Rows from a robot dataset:

+ + + +

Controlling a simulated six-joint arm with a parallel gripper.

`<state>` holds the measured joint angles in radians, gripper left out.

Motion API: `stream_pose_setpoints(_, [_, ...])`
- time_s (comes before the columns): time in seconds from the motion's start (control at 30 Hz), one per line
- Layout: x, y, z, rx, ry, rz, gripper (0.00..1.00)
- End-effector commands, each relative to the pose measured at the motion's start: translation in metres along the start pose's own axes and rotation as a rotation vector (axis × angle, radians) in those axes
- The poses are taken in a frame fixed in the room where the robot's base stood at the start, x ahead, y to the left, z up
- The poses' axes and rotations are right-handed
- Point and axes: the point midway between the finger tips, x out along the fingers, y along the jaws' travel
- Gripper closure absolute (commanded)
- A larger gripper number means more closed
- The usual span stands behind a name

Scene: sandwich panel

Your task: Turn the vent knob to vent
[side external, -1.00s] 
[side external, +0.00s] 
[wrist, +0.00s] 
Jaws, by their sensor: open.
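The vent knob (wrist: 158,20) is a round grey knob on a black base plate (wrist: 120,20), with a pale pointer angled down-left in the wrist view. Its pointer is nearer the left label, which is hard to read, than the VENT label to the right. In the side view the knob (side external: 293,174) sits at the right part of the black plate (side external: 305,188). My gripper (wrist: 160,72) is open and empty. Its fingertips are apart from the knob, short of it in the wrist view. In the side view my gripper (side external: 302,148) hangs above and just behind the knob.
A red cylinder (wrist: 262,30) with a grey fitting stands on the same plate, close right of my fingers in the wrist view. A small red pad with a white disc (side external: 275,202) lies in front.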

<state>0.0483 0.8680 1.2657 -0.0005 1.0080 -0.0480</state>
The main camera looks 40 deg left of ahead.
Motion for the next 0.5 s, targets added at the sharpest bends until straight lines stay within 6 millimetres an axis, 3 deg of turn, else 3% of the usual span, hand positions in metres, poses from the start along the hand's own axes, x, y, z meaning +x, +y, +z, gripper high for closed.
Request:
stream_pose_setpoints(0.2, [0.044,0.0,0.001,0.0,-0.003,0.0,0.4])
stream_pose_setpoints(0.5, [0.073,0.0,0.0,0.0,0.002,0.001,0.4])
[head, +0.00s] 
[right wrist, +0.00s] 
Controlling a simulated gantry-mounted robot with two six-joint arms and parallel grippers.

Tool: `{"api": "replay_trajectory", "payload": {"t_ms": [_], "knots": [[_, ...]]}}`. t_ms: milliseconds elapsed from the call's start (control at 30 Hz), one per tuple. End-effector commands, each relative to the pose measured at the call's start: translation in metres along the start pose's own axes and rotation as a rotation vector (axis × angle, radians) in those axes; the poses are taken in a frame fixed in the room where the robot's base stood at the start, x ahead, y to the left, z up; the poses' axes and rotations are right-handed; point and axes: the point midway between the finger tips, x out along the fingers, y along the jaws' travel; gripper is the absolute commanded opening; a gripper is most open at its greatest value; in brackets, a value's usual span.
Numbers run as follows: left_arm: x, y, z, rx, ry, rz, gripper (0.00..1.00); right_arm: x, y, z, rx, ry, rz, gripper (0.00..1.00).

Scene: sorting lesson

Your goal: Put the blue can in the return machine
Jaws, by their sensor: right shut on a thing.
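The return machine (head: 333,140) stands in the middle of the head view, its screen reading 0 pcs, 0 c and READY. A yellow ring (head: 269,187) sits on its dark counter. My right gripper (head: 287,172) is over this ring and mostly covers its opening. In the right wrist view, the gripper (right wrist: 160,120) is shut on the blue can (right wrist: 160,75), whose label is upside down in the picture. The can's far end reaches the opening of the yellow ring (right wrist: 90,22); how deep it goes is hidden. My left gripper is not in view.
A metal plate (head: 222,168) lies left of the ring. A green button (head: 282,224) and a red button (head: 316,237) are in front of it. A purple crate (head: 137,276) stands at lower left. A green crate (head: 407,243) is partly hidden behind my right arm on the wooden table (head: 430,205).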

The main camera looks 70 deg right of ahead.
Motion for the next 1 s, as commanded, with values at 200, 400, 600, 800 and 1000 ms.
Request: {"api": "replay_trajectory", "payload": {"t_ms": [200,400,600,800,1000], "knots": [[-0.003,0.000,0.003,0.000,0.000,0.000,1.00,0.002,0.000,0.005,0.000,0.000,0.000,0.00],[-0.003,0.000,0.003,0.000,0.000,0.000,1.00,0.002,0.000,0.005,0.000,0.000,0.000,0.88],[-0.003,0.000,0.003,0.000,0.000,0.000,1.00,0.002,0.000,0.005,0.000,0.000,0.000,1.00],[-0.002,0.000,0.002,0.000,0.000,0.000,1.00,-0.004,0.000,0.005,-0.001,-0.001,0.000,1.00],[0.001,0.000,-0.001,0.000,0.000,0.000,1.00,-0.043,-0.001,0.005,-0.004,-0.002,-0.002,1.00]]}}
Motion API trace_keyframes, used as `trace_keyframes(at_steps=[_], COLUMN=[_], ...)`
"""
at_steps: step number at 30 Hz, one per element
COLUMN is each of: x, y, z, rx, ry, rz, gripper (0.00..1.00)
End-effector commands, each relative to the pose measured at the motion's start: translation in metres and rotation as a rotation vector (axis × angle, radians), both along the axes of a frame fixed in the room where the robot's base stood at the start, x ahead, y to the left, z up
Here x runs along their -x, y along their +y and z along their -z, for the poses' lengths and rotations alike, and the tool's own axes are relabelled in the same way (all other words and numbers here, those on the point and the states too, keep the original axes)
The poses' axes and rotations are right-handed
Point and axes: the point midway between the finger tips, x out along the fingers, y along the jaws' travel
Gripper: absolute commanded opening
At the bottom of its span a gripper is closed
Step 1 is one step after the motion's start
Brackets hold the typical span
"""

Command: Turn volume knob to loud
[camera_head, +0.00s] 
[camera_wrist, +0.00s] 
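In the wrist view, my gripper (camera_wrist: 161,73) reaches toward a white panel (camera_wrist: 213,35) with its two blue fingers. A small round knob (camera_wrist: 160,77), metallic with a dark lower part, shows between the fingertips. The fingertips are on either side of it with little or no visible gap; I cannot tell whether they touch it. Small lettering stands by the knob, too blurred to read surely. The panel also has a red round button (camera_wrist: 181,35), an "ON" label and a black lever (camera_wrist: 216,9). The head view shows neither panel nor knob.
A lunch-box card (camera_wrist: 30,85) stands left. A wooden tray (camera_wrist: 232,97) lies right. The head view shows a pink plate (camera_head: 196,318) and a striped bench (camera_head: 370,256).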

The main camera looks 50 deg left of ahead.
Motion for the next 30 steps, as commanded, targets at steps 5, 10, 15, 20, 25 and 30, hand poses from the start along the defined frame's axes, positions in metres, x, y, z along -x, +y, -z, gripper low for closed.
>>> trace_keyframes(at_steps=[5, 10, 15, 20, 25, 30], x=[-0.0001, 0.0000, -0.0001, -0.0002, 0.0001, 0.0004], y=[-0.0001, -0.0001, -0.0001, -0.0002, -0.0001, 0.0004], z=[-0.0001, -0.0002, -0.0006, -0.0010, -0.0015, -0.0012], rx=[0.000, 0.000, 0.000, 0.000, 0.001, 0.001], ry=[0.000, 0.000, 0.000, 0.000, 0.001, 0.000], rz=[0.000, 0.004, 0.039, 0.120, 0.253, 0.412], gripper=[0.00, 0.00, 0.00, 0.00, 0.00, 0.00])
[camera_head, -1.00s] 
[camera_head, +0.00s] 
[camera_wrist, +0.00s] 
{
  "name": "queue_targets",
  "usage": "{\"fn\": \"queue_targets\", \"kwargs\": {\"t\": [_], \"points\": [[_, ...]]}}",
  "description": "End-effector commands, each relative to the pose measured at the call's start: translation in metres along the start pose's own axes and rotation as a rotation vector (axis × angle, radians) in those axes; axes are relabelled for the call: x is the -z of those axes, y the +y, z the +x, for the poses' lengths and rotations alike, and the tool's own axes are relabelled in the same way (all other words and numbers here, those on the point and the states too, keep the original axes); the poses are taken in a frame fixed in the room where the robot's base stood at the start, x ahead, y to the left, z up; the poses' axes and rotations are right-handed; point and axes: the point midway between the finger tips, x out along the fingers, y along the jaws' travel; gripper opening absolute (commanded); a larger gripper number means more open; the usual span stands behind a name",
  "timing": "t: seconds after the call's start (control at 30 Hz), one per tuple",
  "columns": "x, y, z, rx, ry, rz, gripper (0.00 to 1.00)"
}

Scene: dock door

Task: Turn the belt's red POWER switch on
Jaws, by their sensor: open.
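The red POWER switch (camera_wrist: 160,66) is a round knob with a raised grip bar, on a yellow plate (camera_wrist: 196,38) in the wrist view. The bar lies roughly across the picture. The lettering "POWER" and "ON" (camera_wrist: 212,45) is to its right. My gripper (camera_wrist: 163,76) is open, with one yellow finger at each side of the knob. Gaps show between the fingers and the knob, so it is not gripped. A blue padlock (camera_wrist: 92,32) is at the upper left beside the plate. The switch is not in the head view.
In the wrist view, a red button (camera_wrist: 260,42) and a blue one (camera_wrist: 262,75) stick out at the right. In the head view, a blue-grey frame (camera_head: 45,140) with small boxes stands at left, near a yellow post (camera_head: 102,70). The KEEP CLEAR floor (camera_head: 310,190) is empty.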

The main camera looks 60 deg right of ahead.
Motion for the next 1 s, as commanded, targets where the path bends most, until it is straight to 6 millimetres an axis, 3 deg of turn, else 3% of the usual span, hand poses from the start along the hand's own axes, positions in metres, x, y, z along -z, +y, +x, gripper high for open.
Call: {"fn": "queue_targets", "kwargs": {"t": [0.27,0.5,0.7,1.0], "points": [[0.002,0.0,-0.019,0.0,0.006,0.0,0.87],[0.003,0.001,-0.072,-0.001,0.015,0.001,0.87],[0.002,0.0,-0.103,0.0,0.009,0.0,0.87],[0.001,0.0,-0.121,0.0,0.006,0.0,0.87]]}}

+ + + +

Write out again, exactly, the lines from the one holding "The main camera looks 60 deg right of ahead." through the end of the listing, with both ends included.

**RIGHT ANSWER**
The main camera looks 60 deg right of ahead.
Motion for the next 1 s, as commanded, targets where the path bends most, until it is straight to 6 millimetres an axis, 3 deg of turn, else 3% of the usual span, hand poses from the start along the hand's own axes, positions in metres, x, y, z along -z, +y, +x, gripper high for open.
Call: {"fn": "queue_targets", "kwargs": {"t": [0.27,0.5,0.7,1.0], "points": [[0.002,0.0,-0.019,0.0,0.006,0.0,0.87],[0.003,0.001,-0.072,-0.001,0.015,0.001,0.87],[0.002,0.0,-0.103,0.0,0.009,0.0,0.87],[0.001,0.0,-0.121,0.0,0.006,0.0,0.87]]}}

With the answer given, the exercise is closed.